=== INFORMATION PROVIDED ===

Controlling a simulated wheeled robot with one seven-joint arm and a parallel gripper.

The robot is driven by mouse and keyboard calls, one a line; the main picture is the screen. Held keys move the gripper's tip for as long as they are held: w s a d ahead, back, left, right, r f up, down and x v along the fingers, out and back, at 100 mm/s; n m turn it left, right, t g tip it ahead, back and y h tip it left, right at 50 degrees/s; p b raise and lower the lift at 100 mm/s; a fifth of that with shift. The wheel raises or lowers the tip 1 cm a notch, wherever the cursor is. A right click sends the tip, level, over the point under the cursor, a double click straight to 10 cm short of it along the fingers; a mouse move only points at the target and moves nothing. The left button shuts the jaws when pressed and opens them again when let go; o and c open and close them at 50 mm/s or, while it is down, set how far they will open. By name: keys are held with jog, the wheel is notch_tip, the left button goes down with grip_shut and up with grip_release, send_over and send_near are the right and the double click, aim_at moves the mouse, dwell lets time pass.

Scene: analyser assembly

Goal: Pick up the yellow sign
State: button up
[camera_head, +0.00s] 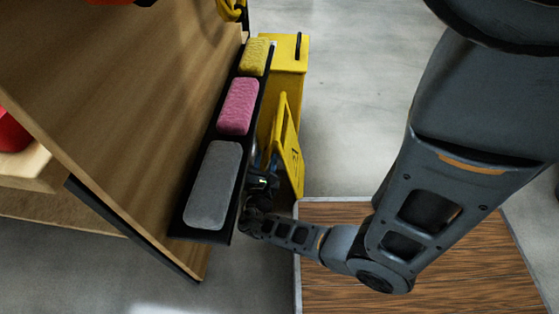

===

**EXERCISE GOAL:**
Write out exactly the lines from the one that contains "Scene: analyser assembly" through the last line of the data above, both included. Leave every picture out.

**RESPONSE FOR THIS EXERCISE:**
Scene: analyser assembly

Goal: Pick up the yellow sign
State: button up
[camera_head, +0.00s] 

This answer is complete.